Israel prometeu fornecer serviços e habitação legal a estas comunidades caso abandonem as suas aldeias e se mudem para cidades próximas.

Mas beduínos como Rabia Abu Ghan, 17 anos, disseram à Al Jazeera que não estão interessados ​​na oferta de Israel. Falando numa colina em Umm al-Hiran, ele explicou que as cidades têm altas taxas de criminalidade e a maioria dos seus residentes vive com medo uns dos outros.

Ele acrescentou que sua comunidade não quer se separar ou desistir de seu modo de vida.

O Estado israelense não reconhece o direito dos beduínos palestinos à terra, apesar de eles deterem os títulos
O Estado israelense não reconhece o direito dos beduínos palestinos às suas terras, apesar de eles deterem os títulos (Cortesia: ativistas beduínos)

“A vida é muito melhor em (Umm al-Hiran)”, disse Abu Ghan à Al Jazeera. “Podemos ver nossos filhos e seus pais aqui. Podemos estar com todos os nossos irmãos e primos em um só lugar. Todos nós nos conhecemos aqui.”
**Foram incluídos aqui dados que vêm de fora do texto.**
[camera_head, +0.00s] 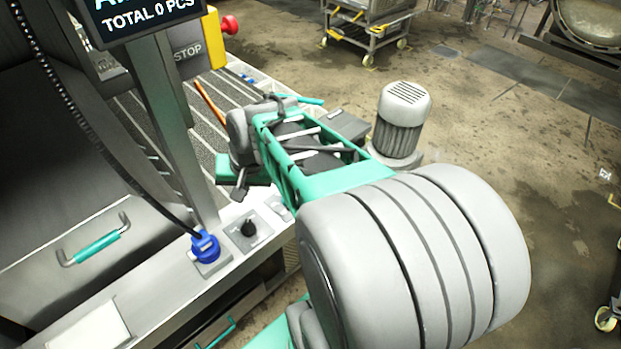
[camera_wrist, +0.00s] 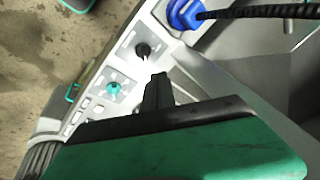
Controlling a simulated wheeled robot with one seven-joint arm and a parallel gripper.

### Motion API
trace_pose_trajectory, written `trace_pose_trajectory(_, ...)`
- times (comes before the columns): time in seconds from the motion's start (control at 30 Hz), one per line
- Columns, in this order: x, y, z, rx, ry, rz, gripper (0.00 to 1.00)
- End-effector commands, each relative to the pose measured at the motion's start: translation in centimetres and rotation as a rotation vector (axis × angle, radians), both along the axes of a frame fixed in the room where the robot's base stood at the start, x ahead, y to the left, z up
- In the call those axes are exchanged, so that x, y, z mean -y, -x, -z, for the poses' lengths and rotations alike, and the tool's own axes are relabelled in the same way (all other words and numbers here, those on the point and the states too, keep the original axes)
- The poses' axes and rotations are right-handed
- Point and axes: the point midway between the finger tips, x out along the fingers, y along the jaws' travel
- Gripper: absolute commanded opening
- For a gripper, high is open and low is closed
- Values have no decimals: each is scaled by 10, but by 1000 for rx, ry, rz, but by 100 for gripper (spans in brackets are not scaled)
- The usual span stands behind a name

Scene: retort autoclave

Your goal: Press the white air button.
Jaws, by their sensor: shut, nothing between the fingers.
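In the wrist view, a small group of white buttons (camera_wrist: 84,103) sits on the pale panel ledge, beyond a teal knob (camera_wrist: 114,87). Labels are too small to read, so I cannot tell which is the air button. In the head view my arm hides the buttons. My gripper (camera_wrist: 158,88) is shut and empty, its dark fingertips pointing at the panel beside the black knob (camera_wrist: 143,50), to the right of the buttons and apart from them. In the head view my gripper (camera_head: 240,188) hangs above the ledge, behind the black knob (camera_head: 248,228).
A blue plug (camera_head: 205,245) with a dark cable stands on the ledge; it also shows in the wrist view (camera_wrist: 184,13). A yellow box with a red stop button (camera_head: 230,24) and a screen (camera_head: 140,18) rise behind. A grey motor (camera_head: 402,120) stands right of my arm.

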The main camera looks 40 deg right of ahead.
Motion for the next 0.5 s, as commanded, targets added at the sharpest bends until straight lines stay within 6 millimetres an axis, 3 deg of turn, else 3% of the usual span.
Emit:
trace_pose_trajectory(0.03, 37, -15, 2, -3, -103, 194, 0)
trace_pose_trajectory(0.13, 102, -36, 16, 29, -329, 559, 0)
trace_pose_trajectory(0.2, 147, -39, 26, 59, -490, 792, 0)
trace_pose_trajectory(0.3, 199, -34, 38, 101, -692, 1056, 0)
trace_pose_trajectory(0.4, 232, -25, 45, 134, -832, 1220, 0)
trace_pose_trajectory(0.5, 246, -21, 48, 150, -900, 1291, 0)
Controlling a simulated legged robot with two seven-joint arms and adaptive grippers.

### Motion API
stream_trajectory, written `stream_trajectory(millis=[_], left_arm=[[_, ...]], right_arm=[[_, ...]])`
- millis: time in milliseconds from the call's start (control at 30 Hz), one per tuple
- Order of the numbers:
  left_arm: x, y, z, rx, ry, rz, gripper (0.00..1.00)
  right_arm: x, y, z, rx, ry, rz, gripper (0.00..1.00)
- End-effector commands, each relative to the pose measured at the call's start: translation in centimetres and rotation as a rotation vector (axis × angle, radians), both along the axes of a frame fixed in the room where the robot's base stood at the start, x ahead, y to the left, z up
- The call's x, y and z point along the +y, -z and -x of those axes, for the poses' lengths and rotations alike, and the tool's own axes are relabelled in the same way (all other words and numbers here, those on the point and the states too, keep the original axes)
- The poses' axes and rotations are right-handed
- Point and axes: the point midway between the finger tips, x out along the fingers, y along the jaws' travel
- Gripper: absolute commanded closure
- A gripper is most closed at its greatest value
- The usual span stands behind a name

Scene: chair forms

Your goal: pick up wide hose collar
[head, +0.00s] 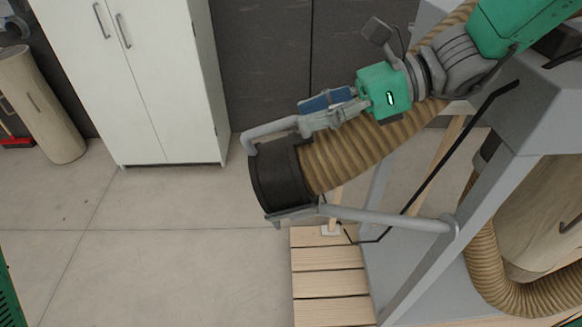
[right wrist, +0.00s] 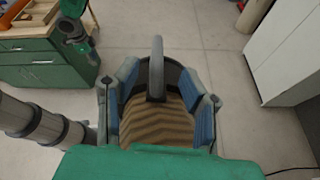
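The wide hose collar is the black ring (head: 278,180) at the free end of a ribbed tan hose (head: 362,150), held up off the floor beside a grey metal frame. A grey bent handle (head: 268,129) reaches the collar's upper rim. My right gripper (head: 322,110) is just above the hose, behind the collar, with its fingers pointing toward it. In the right wrist view, its blue-padded fingers (right wrist: 160,105) are spread apart on either side of the hose, and the dark collar (right wrist: 173,73) shows beyond them. Contact cannot be told. My left gripper is not in view.
A grey support arm (head: 390,217) runs under the collar from the grey frame (head: 440,262). A wooden slatted platform (head: 326,283) lies below. A white cabinet (head: 135,80) stands at the back left. A green workbench (right wrist: 42,62) shows in the wrist view. The floor left of the collar is clear.

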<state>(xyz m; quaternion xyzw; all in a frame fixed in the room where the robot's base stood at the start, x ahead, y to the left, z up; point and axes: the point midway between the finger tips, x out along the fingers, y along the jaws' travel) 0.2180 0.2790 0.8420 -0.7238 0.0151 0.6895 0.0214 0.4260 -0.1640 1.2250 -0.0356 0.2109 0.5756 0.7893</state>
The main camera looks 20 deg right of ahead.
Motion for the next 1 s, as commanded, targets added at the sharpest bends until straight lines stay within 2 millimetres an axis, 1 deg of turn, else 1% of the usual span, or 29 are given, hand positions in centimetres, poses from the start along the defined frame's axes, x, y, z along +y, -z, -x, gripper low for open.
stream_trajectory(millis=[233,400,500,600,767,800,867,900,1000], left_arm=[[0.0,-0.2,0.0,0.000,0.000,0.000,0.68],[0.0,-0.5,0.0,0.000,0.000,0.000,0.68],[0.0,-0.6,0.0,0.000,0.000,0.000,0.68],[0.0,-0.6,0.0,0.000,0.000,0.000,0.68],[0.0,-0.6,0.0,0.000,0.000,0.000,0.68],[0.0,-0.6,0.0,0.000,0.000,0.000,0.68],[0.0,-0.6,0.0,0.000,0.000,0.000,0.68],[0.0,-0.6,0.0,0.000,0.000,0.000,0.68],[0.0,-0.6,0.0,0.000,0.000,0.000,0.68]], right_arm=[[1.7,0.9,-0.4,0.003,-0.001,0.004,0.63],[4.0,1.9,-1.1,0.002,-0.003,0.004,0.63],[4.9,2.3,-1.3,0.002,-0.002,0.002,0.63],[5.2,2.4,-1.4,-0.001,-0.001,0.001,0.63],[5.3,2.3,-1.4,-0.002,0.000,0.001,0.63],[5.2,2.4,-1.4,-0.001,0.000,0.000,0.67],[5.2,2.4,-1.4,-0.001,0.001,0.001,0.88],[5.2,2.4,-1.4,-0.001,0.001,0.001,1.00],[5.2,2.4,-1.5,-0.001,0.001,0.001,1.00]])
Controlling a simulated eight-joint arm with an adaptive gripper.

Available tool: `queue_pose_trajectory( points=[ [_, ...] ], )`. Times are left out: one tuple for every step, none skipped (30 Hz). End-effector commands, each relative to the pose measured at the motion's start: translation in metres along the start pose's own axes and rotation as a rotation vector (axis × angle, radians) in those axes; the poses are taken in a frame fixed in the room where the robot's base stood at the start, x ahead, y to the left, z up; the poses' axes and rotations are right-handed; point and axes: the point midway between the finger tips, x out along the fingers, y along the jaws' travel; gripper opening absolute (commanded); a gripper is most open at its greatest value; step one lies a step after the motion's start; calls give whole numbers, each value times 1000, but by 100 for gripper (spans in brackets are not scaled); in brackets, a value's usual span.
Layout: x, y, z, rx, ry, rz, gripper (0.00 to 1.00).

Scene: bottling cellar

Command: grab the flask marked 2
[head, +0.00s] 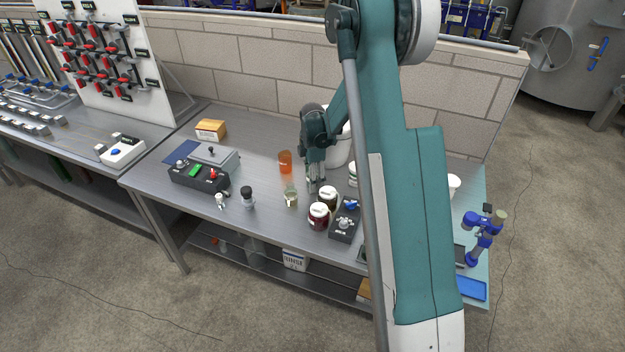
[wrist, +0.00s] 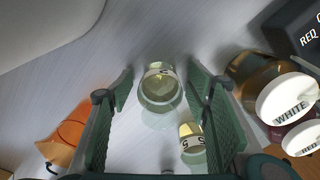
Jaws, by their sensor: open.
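Two small glass flasks stand on the bench. One flask (wrist: 160,92), with a pale neck band, is ahead of and between my fingers in the wrist view; its mark is too unclear to read. It appears to be the greenish flask (head: 291,197) in the head view. The second flask (wrist: 193,150), with a yellowish top, is nearer the right finger; its mark looks like a 5, but I cannot be sure. My gripper (head: 315,181) is open and empty above the bench, and its two fingers (wrist: 162,92) are spread wide. Neither flask is visibly gripped.
An orange cup (head: 285,161) stands on the left of the flasks. Jars labelled WHITE (wrist: 290,97) and RED (wrist: 301,141) stand close on the right. A dark control box (head: 345,221) is beside the jars.

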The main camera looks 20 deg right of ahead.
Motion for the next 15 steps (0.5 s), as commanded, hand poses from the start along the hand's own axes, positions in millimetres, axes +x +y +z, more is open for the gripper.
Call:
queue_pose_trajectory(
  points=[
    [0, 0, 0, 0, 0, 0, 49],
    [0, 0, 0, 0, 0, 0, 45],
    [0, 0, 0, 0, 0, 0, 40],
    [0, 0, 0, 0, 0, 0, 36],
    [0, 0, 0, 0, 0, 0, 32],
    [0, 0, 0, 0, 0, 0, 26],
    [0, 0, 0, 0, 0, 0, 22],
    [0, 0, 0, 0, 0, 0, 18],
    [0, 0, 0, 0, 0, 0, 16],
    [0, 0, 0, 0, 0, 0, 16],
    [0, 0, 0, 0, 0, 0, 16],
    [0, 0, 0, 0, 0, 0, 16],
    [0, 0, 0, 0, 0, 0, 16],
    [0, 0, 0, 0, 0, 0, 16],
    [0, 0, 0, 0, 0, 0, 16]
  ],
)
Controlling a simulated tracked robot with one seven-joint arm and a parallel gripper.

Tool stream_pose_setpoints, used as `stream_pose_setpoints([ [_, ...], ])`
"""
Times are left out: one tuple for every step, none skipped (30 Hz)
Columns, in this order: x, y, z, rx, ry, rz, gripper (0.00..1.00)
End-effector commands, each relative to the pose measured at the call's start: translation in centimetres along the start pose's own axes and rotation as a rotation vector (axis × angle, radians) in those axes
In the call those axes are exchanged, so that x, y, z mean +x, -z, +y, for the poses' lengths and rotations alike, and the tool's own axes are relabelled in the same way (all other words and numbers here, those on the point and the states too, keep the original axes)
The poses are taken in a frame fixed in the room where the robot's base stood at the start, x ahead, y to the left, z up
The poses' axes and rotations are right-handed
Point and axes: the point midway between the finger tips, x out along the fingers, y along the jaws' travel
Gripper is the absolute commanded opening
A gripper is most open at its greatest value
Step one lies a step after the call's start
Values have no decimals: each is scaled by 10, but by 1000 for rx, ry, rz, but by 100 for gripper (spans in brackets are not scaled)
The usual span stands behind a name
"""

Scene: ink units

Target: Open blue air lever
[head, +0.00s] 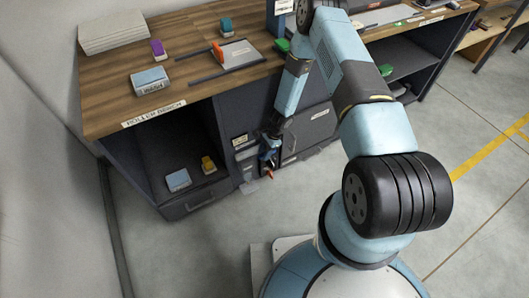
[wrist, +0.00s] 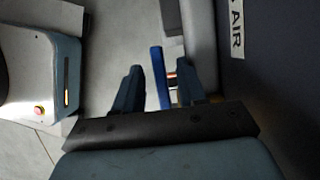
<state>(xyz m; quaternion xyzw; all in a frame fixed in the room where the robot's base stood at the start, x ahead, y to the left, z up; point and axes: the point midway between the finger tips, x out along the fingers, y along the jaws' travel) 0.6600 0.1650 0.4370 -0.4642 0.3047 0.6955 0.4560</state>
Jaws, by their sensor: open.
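The blue air lever (wrist: 160,78) shows in the wrist view as a narrow upright bar between my fingers. In the head view my gripper (head: 268,153) is low at the front of the dark bench, and the lever cannot be told apart from the fingers there.
An AIR label (wrist: 236,30) is on the dark panel at the right of the wrist view. In the head view, the wooden bench top (head: 205,92) carries blocks and an orange-handled tool (head: 217,53). An open shelf with a blue-grey box (head: 178,180) is left of my gripper.

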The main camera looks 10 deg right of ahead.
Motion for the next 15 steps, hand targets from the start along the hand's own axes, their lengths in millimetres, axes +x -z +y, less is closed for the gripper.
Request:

Abu Ghan acrescentou que todos na aldeia sabem que uma cidade judaica está sendo construída bem ao lado deles. Depois da chegada dos colonos, ele espera que as autoridades israelitas tentem expulsar a sua família de Umm al-Hiran.

Mas ele diz que eles não irão embora e que preferem viver ao lado da cidade judaica israelense para permanecer em suas terras.

“Não criaremos problemas com os colonos quando eles vierem, desde que não nos causem problemas”, disse ele à Al Jazeera.

É mais provável que os beduínos tenham problemas com as autoridades israelitas do que com os colonos. O ministro da segurança nacional de extrema-direita de Israel, Itamar Ben Gvir, apoiou e defendeu abertamente a demolição de casas palestinianas, tanto dentro de Israel como no território palestiniano ocupado.

Há mais de um ano, ele postou um vídeo no X onde celebrava a demolição de casas beduínas palestinas no deserto de Naqab. Com Ben Gvir controlando a polícia israelense, al-Amour teme que possa tentar destruir mais aldeias beduínas, incluindo a sua.

“As pessoas da nossa comunidade costumam fazer comparações (entre a nossa situação atual) e a Nakba”, disse ele à Al Jazeera. “Nosso povo sente a ameaça de ser expulso de nossa terra ancestral todos os dias.”